Aim of the task -> Beginning at the line with "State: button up", output each line to the end of the listing below exactly, please.

Data extract ->

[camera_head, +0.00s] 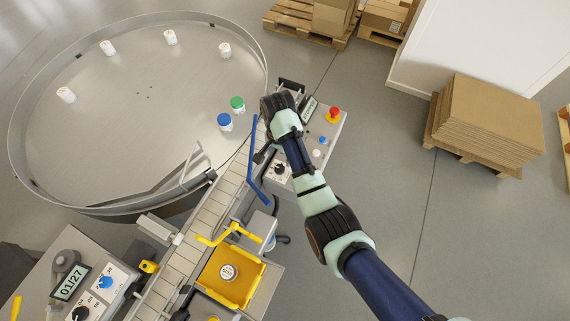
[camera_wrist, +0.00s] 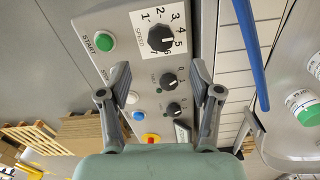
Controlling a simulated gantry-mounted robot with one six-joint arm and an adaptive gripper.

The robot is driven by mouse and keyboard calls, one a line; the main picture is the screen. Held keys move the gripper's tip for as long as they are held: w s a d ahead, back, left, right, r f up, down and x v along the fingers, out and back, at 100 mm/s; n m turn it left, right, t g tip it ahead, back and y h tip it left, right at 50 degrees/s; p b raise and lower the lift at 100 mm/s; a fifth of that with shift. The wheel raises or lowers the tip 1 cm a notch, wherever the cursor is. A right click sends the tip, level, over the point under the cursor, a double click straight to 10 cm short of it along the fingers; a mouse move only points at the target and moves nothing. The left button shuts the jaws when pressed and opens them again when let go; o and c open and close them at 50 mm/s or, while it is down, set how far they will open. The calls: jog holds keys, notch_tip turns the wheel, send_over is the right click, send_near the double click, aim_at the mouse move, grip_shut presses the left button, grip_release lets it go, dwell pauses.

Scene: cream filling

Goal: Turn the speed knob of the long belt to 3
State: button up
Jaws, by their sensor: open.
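In the head view a dark knob on a white dial (camera_head: 279,169) shows at the near end of the grey control box beside the long belt (camera_head: 213,207). My gripper (camera_wrist: 162,76) is open and empty above the panel. The speed knob lies just beyond its fingertips, apart from them. The arm partly hides the box in the head view.
The control box also carries a green start button (camera_wrist: 104,41), two smaller black knobs (camera_wrist: 169,80) (camera_wrist: 174,109), a blue button (camera_wrist: 139,116) and a red emergency stop (camera_head: 333,114). A blue guide rail (camera_head: 252,165) runs beside the belt. A round table (camera_head: 140,120) holds several containers.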

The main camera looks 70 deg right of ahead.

In response ->
State: button up
Jaws, by their sensor: open.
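In the head view a dark knob on a white dial (camera_head: 279,169) shows at the near end of the grey control box beside the long belt (camera_head: 213,207). My gripper (camera_wrist: 162,76) is open and empty above the panel. The speed knob lies just beyond its fingertips, apart from them. The arm partly hides the box in the head view.
The control box also carries a green start button (camera_wrist: 104,41), two smaller black knobs (camera_wrist: 169,80) (camera_wrist: 174,109), a blue button (camera_wrist: 139,116) and a red emergency stop (camera_head: 333,114). A blue guide rail (camera_head: 252,165) runs beside the belt. A round table (camera_head: 140,120) holds several containers.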

The main camera looks 70 deg right of ahead.

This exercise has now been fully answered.